Mean Absolute Error (MAE / L1 Loss)

MAE = (1/N) · ∑_i |y_i - ŷ_i|

No squaring — just the absolute value of each error. An outlier with error 100 contributes 100, not 10,000. MAE is robust to outliers.

But MAE has its own problem: the gradient is always ±1 regardless of the error magnitude. Whether you're off by 100 or by 0.001, the gradient magnitude is the same. Near the minimum, the model oscillates instead of settling smoothly. And at exactly zero error, the absolute value isn't differentiable — there's a sharp corner.

Hand Calculation: MSE vs MAE

Five predictions, one outlier:

True	Pred	Error	\|Error\|	Error²
10	11	-1	1	1
20	19	1	1	1
15	14	1	1	1
12	13	-1	1	1
100	50	50	50	2500

MAE = (1 + 1 + 1 + 1 + 50) / 5 = 54/5 = 10.8

MSE = (1 + 1 + 1 + 1 + 2500) / 5 = 2504/5 = 500.8

The outlier contributes 50 out of 54 to MAE (93%). It contributes 2500 out of 2504 to MSE (99.8%). MSE is almost entirely determined by the outlier. MAE feels the outlier but isn't dominated by it.

Huber Loss: The Best of Both

What if we want MAE's robustness for large errors but MSE's smoothness for small errors? That's Huber loss:

L_δ(e) = { ½e² if |e| ≤ δ ; δ|e| - ½δ² if |e| > δ }

Below threshold δ: quadratic (smooth, like MSE). Above threshold δ: linear (robust, like MAE). The transition is smooth — the function and its derivative are continuous at δ.

The parameter δ controls where you switch from "small error" to "large error" behavior. δ = 1.0 is a common default. Small δ means almost everything is treated as a "large error" (more like MAE).
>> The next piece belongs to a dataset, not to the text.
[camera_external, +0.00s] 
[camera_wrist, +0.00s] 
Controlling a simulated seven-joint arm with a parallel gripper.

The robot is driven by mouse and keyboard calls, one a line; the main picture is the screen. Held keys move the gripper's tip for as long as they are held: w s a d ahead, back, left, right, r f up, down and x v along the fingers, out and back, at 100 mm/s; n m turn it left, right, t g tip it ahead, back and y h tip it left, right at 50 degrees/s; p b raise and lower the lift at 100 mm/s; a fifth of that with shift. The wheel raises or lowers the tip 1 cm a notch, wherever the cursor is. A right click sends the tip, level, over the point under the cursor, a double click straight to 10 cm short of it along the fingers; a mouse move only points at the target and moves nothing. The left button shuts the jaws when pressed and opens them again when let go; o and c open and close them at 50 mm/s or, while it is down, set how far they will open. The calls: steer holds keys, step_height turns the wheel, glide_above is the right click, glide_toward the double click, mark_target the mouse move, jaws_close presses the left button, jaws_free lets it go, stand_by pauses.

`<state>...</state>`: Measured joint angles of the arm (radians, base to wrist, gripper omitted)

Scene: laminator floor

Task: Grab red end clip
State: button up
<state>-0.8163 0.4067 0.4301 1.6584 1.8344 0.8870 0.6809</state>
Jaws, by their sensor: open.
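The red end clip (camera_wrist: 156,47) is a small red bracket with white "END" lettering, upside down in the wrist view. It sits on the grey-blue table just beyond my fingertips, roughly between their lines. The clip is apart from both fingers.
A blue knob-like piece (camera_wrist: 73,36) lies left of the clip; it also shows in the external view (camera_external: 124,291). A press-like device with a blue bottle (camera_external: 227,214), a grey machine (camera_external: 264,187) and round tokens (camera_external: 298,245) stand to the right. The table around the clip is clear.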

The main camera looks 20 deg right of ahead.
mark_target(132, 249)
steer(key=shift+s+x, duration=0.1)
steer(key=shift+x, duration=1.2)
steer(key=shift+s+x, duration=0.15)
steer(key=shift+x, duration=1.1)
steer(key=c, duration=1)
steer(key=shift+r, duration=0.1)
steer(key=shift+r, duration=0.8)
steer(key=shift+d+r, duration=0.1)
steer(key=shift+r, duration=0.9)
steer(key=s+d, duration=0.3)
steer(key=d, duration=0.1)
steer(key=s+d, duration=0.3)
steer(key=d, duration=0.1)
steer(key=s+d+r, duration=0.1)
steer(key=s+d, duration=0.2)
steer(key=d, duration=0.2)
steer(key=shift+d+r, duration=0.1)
Large δ means almost everything is "small" (more like MSE).

python
def mae_loss(y_true, y_pred):
    return np.mean(np.abs(y_true - y_pred))

def huber_loss(y_true, y_pred, delta=1.0):
    error = y_true - y_pred
    abs_error = np.abs(error)
    quadratic = 0.5 * error ** 2
    linear = delta * abs_error - 0.5 * delta ** 2
    return np.mean(np.where(abs_error <= delta, quadratic, linear))

y = np.array([10, 20, 15, 12, 100])
yhat = np.array([11, 19, 14, 13, 50])
print(f"MSE:   {mse_loss(y, yhat):.1f}")    # 500.8
print(f"MAE:   {mae_loss(y, yhat):.1f}")    # 10.8
print(f"Huber: {huber_loss(y, yhat):.1f}")  # 10.3

When to use which: MSE when outliers are rare and you want precise predictions. MAE when outliers are common and you want median-like behavior. Huber when you want the smooth optimization of MSE for small errors but don't want outliers to hijack training. Object detection (Smooth L1) uses Huber with δ=1.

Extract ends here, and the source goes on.